Kicking A Dead Horse

First Published 11 September 2008, Last Updated 11 September 2008

With only a dead horse and his own conscience for company, Stephen Rea muses on life and the wild West in Sam Shepard’s monologue, produced by the Abbey Theatre Dublin, which opened at the Almeida last night.

Rea does a lot of kicking a dead horse in Shepard’s 70-minute play, which was written especially for the actor and is directed by the playwright. Rea is Hobart Struther, a New York art dealer and wannabe cowboy who finds himself marooned somewhere in the American badlands after his quest for self-discovery and ‘authenticity’ – a solo camping trip – comes to an abrupt halt when his horse chokes on some oats and drops down dead.

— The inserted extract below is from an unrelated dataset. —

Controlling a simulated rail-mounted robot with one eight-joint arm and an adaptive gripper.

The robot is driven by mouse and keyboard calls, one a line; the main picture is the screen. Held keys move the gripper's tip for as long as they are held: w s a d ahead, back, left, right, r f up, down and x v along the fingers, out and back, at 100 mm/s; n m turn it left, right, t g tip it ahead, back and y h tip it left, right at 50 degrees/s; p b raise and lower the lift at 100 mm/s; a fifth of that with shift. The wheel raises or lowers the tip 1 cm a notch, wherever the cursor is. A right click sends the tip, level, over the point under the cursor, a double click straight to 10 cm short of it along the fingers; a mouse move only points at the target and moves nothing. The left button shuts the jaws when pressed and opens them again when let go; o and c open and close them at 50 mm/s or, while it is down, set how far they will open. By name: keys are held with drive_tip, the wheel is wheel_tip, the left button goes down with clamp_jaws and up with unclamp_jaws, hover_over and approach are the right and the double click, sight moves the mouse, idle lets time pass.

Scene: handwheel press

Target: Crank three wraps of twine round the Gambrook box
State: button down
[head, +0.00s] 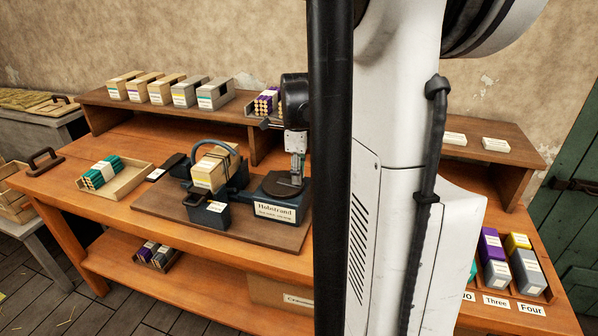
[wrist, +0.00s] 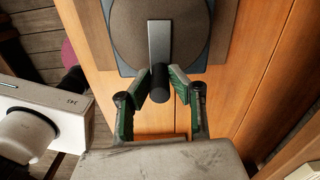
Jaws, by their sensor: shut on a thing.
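The twine machine stands on a brown board on the bench, with a front sign reading "Hobstrand" (head: 275,211). A cream and yellow box (head: 208,172) sits at its blue-grey ring (head: 232,150); its label is too small to read. At the machine's right is a round dark handwheel (head: 283,186), which fills the top of the wrist view (wrist: 190,35). A grey crank arm (wrist: 160,38) on it ends in a dark knob (wrist: 158,88). My gripper (wrist: 162,80) is shut on this knob, its green-padded fingers either side. Twine on the box cannot be made out.
A small dark bin (head: 209,216) stands before the machine. A tray (head: 122,184) with green packs lies left. Several boxes (head: 160,90) line the back shelf. Coloured boxes (head: 494,258) stand right by numbered cards. My column and arm hide the middle.

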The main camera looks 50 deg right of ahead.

So we meet him, struggling to dig a grave for his unfortunate steed, which lies on its side on the ground nearby. In between attempts to drag the weighty animal into its final resting place, Struther, in conversation with his own alter-ego, paints a portrait of a man who has lost the meaning of his own life. With his kids flown from the nest and his fortune long-ago secured in a manner he now derides, Struther is unenthused by the years of old age that await, and thinks wistfully of his freer, less cynical years in the once wild West, which he helped to plunder by selling the paintings that hung in saloon bars. An unhappy childhood and a marriage that has lost its shine also suggest the path that has led him to be marooned between the desert and the city, not quite feeling at home in either.

With the slightly bizarre exception of a negligee-clad girl wordlessly emerging from the horse’s grave, Rea is alone onstage for the duration, and has the difficult task of acting two characters in one; as the play progresses, Struther’s alter-ego torments and goads him to the point of near-madness. It is a kind of sneering self-destruction that leads him to fling his brand new hat – which would surely be essential under a scorching desert sun – into the grave below.

Brien Vahey’s set is a barren desert landscape, beautifully lit by John Cormiskey, which provides the perfect setting to contemplate life. Unfortunately, for Struther, his fatalistic musings lead him to one inevitable, and fittingly bizarre, conclusion. He will kick his horse – both physically and metaphorically – no more.